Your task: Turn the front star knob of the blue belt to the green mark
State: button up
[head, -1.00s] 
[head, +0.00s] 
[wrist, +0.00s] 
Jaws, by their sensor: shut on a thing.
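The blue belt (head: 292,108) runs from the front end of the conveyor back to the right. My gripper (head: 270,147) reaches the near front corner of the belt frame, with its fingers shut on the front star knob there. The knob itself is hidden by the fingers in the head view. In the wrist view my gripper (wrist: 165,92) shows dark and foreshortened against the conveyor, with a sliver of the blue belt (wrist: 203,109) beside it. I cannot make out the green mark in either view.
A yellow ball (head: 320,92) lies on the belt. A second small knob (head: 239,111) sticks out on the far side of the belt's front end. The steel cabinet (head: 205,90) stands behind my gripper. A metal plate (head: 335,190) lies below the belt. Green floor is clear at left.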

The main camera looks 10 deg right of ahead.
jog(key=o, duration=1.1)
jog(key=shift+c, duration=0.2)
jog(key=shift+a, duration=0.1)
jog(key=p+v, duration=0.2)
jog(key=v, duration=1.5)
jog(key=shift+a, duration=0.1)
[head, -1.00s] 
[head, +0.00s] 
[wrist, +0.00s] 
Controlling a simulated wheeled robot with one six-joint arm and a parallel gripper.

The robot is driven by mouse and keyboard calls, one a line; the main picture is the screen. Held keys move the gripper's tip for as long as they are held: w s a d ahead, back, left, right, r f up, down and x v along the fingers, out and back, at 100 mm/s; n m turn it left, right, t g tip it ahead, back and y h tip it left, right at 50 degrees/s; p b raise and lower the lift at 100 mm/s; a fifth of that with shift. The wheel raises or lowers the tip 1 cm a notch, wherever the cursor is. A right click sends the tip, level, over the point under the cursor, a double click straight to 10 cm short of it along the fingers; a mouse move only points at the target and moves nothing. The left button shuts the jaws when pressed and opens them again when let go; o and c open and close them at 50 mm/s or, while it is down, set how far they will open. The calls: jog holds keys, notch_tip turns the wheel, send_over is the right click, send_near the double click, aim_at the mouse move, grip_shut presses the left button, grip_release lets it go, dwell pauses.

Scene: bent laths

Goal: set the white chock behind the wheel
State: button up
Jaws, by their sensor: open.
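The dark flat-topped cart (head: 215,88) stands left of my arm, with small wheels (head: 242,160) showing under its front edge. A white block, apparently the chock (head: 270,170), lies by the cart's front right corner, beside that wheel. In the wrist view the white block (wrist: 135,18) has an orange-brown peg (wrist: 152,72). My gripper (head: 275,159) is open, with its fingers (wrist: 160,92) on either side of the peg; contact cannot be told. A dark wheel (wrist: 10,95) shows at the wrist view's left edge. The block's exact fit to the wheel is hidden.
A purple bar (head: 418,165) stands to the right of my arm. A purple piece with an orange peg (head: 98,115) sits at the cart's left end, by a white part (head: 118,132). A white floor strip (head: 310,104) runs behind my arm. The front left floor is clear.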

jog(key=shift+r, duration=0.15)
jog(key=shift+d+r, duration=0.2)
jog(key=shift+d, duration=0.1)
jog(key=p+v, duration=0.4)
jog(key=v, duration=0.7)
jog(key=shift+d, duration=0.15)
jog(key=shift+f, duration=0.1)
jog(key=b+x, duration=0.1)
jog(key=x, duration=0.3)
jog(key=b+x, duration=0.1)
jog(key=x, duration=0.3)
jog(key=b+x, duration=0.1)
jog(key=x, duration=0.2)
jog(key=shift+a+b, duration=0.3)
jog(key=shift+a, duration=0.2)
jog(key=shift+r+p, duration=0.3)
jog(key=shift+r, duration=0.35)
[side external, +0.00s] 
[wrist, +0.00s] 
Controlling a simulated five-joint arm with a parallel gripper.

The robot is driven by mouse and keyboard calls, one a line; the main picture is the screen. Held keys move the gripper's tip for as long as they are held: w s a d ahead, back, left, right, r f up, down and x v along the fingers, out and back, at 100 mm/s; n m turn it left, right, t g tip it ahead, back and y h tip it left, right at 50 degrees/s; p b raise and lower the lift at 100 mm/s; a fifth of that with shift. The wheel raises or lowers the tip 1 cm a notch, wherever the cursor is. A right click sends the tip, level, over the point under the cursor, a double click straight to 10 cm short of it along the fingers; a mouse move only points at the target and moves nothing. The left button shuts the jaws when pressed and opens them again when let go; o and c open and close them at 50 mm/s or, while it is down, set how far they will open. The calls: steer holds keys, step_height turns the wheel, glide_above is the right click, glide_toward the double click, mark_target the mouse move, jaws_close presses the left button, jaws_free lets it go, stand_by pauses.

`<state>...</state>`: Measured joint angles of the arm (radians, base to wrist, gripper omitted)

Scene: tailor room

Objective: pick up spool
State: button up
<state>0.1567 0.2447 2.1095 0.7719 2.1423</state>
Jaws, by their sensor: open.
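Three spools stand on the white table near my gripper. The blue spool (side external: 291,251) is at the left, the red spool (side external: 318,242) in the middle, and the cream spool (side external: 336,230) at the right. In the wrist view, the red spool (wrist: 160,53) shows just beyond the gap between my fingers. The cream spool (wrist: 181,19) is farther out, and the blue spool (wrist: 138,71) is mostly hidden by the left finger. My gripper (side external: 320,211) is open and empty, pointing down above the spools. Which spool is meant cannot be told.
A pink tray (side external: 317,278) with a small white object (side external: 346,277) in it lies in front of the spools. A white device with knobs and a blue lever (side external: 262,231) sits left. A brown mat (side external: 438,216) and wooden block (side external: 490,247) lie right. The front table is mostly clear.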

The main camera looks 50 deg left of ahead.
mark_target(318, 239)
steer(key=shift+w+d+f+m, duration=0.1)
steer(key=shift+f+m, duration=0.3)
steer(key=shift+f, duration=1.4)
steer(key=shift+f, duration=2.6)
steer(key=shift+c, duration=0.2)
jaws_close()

* Task goal
From the data, pick out every line that includes "parallel".

* Answer below
Controlling a simulated wheeled robot with one six-joint arm and a parallel gripper.
Controlling a simulated five-joint arm with a parallel gripper.

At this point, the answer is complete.